The source said the bill gets to the heart of issues that have hampered VA from seriously making information security measurably better. The source said the key to this bill is that it focuses on the basics.
“The bill moves all security resources to the Office of Information Security. This gives greater control over security activities and aligns resources under one office,” the expert said. “It puts all individuals with security responsibilities on the same sheet of music, focused on solving the most pressing issues in a coordinated fashion. Today it’s done in an ad hoc and disconnected manner, evident by close to 15 years of material weaknesses and data breaches.”
But Brody said the centralized security approach has been tried before, not to great success.
“About 10 years ago, the CIO decided that centralization would address the problems, but his lack of CIO experience led him to centralize by decentralizing. That didn’t work,” he said. “A few years later, the next CIO put a CISO in place that mistakenly elevated compliance as the information security priority, and brought in an expensive contractor on a sole-source contract. Compliance is now as elusive as security in the VA, and that contractor remains embedded.

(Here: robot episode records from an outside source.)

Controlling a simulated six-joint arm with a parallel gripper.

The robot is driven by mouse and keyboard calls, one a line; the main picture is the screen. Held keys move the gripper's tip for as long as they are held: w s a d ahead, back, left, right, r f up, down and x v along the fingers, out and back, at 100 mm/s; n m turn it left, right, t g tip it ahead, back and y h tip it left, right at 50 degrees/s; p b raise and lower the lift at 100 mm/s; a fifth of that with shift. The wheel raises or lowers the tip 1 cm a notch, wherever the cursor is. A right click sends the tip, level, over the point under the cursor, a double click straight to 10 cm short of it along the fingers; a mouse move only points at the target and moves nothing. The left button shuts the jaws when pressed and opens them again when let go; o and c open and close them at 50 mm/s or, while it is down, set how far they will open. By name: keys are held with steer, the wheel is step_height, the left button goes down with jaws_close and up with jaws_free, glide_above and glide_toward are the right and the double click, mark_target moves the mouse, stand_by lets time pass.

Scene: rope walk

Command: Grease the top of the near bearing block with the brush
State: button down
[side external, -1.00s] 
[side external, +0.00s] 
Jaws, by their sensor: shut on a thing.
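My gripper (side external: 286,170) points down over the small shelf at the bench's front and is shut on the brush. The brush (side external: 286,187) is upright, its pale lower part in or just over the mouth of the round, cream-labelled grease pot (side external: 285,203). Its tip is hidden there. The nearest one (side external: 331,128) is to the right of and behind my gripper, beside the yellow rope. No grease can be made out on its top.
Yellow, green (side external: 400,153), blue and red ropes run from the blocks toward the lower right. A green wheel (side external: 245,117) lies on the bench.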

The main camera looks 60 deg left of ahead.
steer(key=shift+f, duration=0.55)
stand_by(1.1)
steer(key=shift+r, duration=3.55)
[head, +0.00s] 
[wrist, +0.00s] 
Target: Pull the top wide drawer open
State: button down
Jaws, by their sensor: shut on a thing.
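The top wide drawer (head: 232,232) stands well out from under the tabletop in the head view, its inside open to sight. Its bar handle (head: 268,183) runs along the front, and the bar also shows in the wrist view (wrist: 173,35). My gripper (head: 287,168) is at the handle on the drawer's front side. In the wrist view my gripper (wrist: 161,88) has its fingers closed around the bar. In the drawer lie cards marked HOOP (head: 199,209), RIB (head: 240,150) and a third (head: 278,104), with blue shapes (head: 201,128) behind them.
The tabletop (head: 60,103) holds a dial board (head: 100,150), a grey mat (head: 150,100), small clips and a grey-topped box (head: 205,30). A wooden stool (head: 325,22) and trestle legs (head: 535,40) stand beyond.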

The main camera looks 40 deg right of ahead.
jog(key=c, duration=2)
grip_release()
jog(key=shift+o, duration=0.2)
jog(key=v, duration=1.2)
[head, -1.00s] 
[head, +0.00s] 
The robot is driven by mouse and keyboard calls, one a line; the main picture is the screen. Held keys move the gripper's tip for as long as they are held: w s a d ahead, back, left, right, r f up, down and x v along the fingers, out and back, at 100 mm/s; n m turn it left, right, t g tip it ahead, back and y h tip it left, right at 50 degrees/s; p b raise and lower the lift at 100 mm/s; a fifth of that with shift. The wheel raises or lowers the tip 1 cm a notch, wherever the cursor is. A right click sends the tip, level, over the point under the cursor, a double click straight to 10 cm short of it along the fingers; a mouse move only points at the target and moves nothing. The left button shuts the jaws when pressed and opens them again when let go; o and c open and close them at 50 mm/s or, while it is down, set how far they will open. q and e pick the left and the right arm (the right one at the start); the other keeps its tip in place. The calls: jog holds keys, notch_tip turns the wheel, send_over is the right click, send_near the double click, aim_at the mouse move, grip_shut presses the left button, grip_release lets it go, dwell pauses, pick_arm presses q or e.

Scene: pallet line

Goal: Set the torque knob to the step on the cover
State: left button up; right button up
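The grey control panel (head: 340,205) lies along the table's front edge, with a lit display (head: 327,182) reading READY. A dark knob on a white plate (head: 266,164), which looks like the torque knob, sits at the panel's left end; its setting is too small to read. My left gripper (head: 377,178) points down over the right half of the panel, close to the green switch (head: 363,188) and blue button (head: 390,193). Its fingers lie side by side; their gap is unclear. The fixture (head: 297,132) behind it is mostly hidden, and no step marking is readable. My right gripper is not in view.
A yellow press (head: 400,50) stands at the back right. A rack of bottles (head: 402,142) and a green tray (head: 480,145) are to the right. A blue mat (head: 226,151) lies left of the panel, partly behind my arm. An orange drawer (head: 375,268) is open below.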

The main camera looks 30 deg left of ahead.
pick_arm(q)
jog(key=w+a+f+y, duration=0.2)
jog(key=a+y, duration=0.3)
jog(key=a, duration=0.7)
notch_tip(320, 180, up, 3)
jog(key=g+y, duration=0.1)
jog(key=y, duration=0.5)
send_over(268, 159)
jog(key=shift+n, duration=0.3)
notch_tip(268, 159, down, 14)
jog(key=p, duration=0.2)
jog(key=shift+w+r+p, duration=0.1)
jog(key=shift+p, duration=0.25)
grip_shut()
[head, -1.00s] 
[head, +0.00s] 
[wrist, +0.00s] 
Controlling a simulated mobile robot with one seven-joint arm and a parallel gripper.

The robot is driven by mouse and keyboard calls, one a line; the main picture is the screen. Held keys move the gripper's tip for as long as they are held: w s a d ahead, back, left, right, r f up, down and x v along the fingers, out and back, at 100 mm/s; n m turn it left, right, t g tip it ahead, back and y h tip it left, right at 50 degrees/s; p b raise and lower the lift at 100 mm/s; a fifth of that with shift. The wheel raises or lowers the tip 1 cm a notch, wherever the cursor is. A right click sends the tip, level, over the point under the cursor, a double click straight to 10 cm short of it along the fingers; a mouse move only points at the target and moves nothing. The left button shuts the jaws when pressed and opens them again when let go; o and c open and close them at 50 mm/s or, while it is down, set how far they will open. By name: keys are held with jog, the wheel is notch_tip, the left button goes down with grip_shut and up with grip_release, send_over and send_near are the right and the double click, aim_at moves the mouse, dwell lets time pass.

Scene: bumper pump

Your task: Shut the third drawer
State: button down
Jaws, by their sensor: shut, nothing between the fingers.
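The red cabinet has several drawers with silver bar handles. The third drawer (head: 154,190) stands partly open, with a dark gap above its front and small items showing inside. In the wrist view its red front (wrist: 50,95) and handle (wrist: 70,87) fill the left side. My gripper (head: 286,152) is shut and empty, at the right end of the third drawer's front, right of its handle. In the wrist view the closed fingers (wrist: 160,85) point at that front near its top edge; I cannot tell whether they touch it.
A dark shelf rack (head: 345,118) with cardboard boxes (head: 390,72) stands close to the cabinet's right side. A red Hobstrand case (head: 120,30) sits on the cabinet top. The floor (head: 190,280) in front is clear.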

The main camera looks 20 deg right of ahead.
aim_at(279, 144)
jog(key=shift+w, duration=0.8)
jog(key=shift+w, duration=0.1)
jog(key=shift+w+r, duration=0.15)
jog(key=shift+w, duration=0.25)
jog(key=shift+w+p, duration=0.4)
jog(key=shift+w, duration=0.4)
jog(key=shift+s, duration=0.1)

And on it goes — the current CISO is apparently performing so questionably as to stimulate Congress to legislate the roles and functions of the position.”
But the security expert said centralizing security and adding prescriptive technical controls and incident management requirements are a good thing.
The source said pressing VA to use and report on tried and tested controls such as those from SANS top 20 Critical Controls, NIST 800-53 and NSA methodologies on how to operate on a compromised network is something that all agencies should look to adopt in some fashion.
“This is one of the strongest and technically focused information bills to ever hit the government,” the expert said. “If VA is serious about improving information security controls and thus better protecting veterans’ information, then this bill should be embraced and moved forward as rapidly as possible.”